→ AIM OF THE EXERCISE
Will you output all of the data below exactly, omitting the images?

→ DATA
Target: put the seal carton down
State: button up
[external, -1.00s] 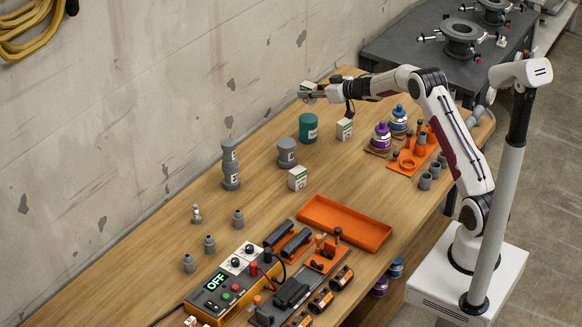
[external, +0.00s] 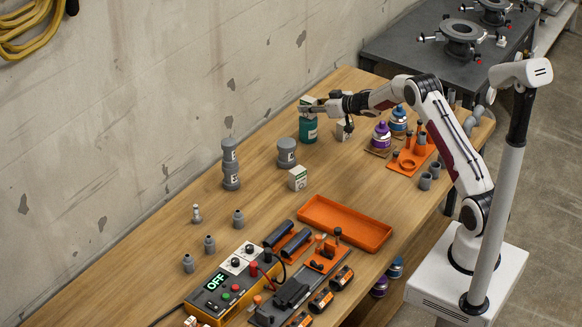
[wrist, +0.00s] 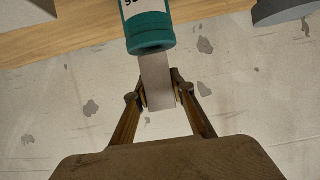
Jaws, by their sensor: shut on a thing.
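My gripper (external: 318,106) is shut on the seal carton (external: 307,101), a small white and green box. In the wrist view the carton (wrist: 158,85) shows as a pale block between the two fingertips (wrist: 160,99). In the external view the carton appears directly over the teal canister (external: 308,129), overlapping its top. I cannot tell whether the carton touches it. The teal canister also shows in the wrist view (wrist: 149,30), just past the carton. One similar carton (external: 298,178) stands on the bench nearer the camera. Another (external: 343,133) stands right of the teal canister, partly hidden by my wrist.
A short grey container (external: 287,153) and a grey stack (external: 230,165) stand to the left. Purple (external: 381,136) and blue (external: 398,120) bottles stand to the right. An orange tray (external: 345,223) lies in front. The wooden bench (external: 265,145) has bare room between these.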

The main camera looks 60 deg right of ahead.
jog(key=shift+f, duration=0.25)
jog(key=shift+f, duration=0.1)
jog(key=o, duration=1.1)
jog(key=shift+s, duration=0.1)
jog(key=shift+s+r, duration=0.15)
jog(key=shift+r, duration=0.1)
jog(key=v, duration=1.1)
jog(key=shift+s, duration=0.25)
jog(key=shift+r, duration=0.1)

→ RESULT FOR THIS TASK
Target: put the seal carton down
State: button up
[external, -1.00s] 
[external, +0.00s] 
[wrist, +0.00s] 
Jaws, by their sensor: shut on a thing.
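My gripper (external: 318,106) is shut on the seal carton (external: 307,101), a small white and green box. In the wrist view the carton (wrist: 158,85) shows as a pale block between the two fingertips (wrist: 160,99). In the external view the carton appears directly over the teal canister (external: 308,129), overlapping its top. I cannot tell whether the carton touches it. The teal canister also shows in the wrist view (wrist: 149,30), just past the carton. One similar carton (external: 298,178) stands on the bench nearer the camera. Another (external: 343,133) stands right of the teal canister, partly hidden by my wrist.
A short grey container (external: 287,153) and a grey stack (external: 230,165) stand to the left. Purple (external: 381,136) and blue (external: 398,120) bottles stand to the right. An orange tray (external: 345,223) lies in front. The wooden bench (external: 265,145) has bare room between these.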

The main camera looks 60 deg right of ahead.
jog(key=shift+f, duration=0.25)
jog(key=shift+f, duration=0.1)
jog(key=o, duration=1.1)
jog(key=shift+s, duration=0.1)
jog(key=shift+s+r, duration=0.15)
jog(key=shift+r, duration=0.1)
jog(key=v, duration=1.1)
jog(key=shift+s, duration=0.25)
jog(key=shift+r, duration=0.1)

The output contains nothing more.